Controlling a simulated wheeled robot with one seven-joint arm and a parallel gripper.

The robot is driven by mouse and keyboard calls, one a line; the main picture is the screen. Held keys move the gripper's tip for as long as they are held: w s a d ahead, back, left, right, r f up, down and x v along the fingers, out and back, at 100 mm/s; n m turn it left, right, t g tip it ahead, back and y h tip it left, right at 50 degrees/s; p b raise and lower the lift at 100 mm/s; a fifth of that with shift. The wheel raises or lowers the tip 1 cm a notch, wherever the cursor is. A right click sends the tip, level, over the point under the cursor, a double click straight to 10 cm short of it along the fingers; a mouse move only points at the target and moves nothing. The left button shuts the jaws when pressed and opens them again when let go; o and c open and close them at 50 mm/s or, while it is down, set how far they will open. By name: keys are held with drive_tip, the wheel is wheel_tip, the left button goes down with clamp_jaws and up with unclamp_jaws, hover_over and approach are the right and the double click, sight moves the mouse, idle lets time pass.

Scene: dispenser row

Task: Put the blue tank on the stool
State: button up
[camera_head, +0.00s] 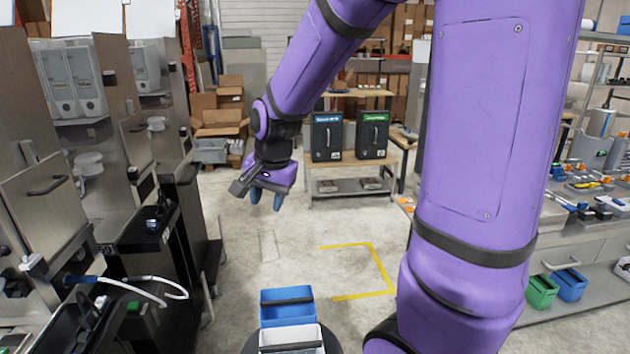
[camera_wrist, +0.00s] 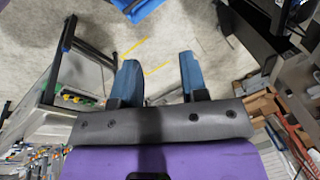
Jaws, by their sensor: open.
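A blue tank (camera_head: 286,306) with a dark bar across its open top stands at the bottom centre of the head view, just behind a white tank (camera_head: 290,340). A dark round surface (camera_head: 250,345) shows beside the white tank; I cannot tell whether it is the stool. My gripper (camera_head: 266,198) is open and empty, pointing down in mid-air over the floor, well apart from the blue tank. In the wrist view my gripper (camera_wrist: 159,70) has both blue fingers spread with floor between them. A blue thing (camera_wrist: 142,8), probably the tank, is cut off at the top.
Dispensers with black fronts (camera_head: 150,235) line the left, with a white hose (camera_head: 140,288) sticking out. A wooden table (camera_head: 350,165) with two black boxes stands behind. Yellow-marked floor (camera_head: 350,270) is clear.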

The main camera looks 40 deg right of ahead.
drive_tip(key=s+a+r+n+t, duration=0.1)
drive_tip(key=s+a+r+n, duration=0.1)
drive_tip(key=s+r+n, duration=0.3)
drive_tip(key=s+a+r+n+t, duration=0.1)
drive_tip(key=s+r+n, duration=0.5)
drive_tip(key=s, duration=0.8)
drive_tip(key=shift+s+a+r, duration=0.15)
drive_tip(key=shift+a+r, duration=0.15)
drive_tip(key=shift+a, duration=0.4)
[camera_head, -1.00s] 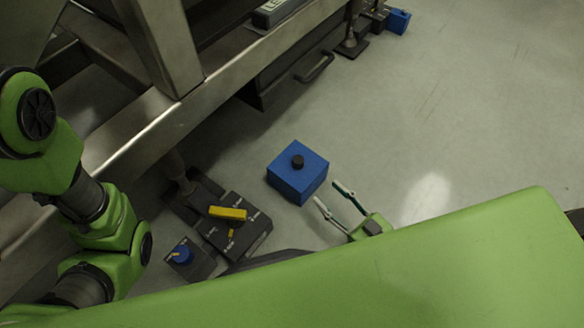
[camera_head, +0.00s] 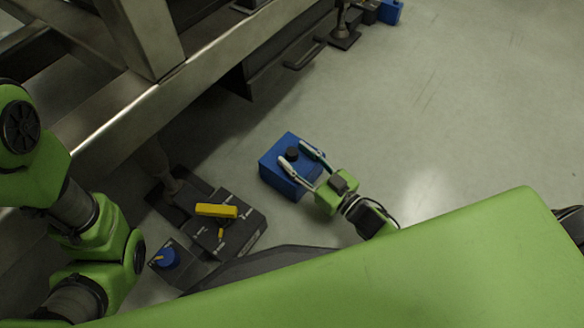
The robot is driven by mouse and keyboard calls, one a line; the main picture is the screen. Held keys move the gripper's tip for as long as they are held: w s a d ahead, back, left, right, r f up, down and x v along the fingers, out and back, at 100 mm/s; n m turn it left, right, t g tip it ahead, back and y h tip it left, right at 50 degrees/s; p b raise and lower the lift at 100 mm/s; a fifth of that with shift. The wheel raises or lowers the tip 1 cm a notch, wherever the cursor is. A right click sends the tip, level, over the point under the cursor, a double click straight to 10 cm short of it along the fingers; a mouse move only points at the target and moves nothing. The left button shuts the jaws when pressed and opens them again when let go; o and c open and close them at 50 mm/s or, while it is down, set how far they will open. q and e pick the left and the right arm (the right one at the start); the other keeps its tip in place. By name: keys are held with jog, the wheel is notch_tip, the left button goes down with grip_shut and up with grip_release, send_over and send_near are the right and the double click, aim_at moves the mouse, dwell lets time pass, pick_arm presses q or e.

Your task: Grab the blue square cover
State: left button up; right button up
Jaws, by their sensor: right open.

######

Reproduce the material word for word. Any pictures should be left out of the copy.

- [Result for this exercise]:
Controlling a simulated wheeled robot with one seven-joint arm and a parallel gripper.

The robot is driven by mouse and keyboard calls, one a line; the main picture is the screen. Held keys move the gripper's tip for as long as they are held: w s a d ahead, back, left, right, r f up, down and x v along the fingers, out and back, at 100 mm/s; n m turn it left, right, t g tip it ahead, back and y h tip it left, right at 50 degrees/s; p b raise and lower the lift at 100 mm/s; a fifth of that with shift. The wheel raises or lowers the tip 1 cm a notch, wherever the cursor is. A right click sends the tip, level, over the point under the cursor, a double click straight to 10 cm short of it along the fingers; a mouse move only points at the target and moves nothing. The left button shuts the jaws when pressed and opens them again when let go; o and c open and close them at 50 mm/s or, while it is down, set how far they will open. By name: keys are held with drive_tip, the wheel is wheel_tip, the left button goes down with clamp_jaws and up with unclamp_jaws, hover_over and approach are the right and the double click, sight moves the mouse, idle lets time pass.

Scene: dispenser row

Task: Put the blue tank on the stool
State: button up
[camera_head, +0.00s] 
[camera_wrist, +0.00s] 
Jaws, by their sensor: open.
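A blue tank (camera_head: 286,306) with a dark bar across its open top stands at the bottom centre of the head view, just behind a white tank (camera_head: 290,340). A dark round surface (camera_head: 250,345) shows beside the white tank; I cannot tell whether it is the stool. My gripper (camera_head: 266,198) is open and empty, pointing down in mid-air over the floor, well apart from the blue tank. In the wrist view my gripper (camera_wrist: 159,70) has both blue fingers spread with floor between them. A blue thing (camera_wrist: 142,8), probably the tank, is cut off at the top.
Dispensers with black fronts (camera_head: 150,235) line the left, with a white hose (camera_head: 140,288) sticking out. A wooden table (camera_head: 350,165) with two black boxes stands behind. Yellow-marked floor (camera_head: 350,270) is clear.

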The main camera looks 40 deg right of ahead.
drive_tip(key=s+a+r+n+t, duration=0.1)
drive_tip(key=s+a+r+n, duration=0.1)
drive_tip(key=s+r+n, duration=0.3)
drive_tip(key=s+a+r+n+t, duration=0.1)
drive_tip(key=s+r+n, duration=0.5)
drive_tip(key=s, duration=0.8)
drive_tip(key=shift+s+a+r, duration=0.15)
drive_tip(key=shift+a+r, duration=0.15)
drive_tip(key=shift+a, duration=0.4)
[camera_head, -1.00s] 
[camera_head, +0.00s] 
The robot is driven by mouse and keyboard calls, one a line; the main picture is the screen. Held keys move the gripper's tip for as long as they are held: w s a d ahead, back, left, right, r f up, down and x v along the fingers, out and back, at 100 mm/s; n m turn it left, right, t g tip it ahead, back and y h tip it left, right at 50 degrees/s; p b raise and lower the lift at 100 mm/s; a fifth of that with shift. The wheel raises or lowers the tip 1 cm a notch, wherever the cursor is. A right click sends the tip, level, over the point under the cursor, a double click straight to 10 cm short of it along the fingers; a mouse move only points at the target and moves nothing. The left button shuts the jaws when pressed and opens them again when let go; o and c open and close them at 50 mm/s or, while it is down, set how far they will open. q and e pick the left and the right arm (the right one at the start); the other keeps its tip in place. By name: keys are held with jog, the wheel is notch_tip, the left button goes down with grip_shut and up with grip_release, send_over and send_near are the right and the double click, aim_at moves the mouse, dwell lets time pass, pick_arm presses q or e.

Your task: Grab the blue square cover
State: left button up; right button up
Jaws, by their sensor: right open.

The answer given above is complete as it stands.